In addition, once the performers have started using the tools, you can interview them by asking how the new tools are helping them and then capture some of the real success stories, such as videotaping them or using a question and answer interview and then blogging about it. These stories have a two-fold purpose:

  • The stories themselves are evidence of the success of the performance solution.
  • The stories can be then be used to help other learners/performers to use the new tools in a more effective manner as stories carry a lot of power in a learning process because the learners are able to identify and relate to them.

Learning

First, the purpose of this level is not to evaluate what the performers are learning through the AARs, microblogging, and wiki tools when they return to their job (that measurement is captured in the Performance Evaluation), but rather what they need to learn so that they can use the tools on the job. Look around almost any organization and you see processes, programs, tools, etc. that were built on the idea that if we build it, they will come, but are now wastelands because the performers saw no use for them and/or had no real idea how to use them. Just because a tool, such as Yammer or Twitter may be obvious to you, does not mean the intended performers will see a use for it, and for that matter, know how to use it.

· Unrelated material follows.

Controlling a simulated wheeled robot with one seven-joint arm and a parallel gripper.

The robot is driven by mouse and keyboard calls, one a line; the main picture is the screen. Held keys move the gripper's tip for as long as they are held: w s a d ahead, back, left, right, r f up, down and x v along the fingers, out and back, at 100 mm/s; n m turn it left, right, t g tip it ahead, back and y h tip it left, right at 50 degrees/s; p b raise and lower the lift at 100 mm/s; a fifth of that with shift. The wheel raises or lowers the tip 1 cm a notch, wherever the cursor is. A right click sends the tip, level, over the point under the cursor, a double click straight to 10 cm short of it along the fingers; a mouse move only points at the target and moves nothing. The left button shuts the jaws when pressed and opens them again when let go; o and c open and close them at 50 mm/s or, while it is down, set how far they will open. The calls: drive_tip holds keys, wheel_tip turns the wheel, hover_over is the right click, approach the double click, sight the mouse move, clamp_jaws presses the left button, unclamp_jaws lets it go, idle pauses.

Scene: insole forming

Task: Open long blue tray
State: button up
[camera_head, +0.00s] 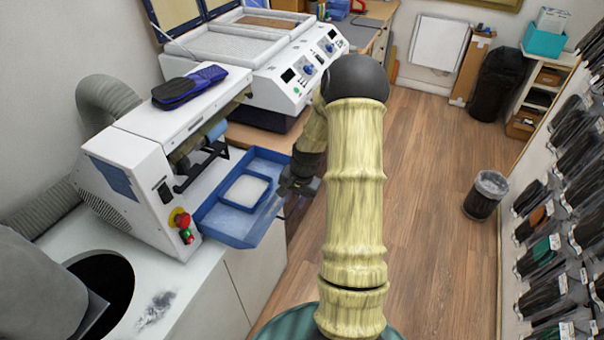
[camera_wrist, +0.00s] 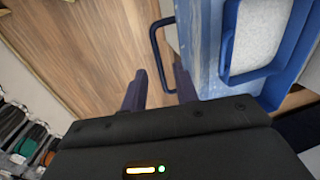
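The long blue tray (camera_head: 226,222) sits at the white machine and sticks out past the counter's front edge. A smaller blue frame (camera_head: 230,197) with a pale insert lies inside it. In the wrist view the tray (camera_wrist: 205,45) is at the upper right, with its dark blue looped handle (camera_wrist: 154,52) to the left of it. My gripper (camera_head: 291,203) is at the tray's right end, partly hidden by my arm. In the wrist view my gripper (camera_wrist: 161,78) has its fingers apart, with the handle bar running down between them. Contact with the handle cannot be told.
The white machine (camera_head: 130,175) with red and green buttons stands left of the tray. A second white machine (camera_head: 270,50) is behind. Open wooden floor (camera_head: 420,230) lies to the right, with a small bin (camera_head: 484,198) and hanging packs on the right wall.

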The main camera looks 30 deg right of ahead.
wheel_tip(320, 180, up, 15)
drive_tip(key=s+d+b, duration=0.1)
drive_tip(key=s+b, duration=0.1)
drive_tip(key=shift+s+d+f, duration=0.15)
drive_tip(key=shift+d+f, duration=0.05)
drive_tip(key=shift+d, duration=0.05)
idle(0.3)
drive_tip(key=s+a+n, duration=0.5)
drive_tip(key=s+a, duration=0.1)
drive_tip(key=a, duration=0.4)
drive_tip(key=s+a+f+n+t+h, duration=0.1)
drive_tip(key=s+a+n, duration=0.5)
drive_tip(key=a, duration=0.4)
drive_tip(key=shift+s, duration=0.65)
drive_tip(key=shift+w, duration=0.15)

In addition, while one organization may not care if someone sends an occasional tweet about the latest Lady Gaga video, another may frown on it, so ensure the intended performers also know what not to use the new tools for.

Since these learning programs can be elearning, classroom, social, informal, etc. and the majority of Learning Designers know how to build and evaluate them, I'm not going to delve into that in this post.

Reaction Engagement

While this may be the last level when flipping Kirkpatrick's Evaluation Model, it is actually the foundation of the other three levels.

One of the mistakes Kirkpatrick made is putting too much emphasis on smiley sheets. As noted in the excellent article, Are You Too Nice to Train?, measuring reaction is mostly a waste of time. What we really want to know is how engaged the learners will be in the learning level and will that engagement carry through to the performance level. People don't care so much about how happy they are with a learning process, but rather how will the new skills and knowledge be of use to them?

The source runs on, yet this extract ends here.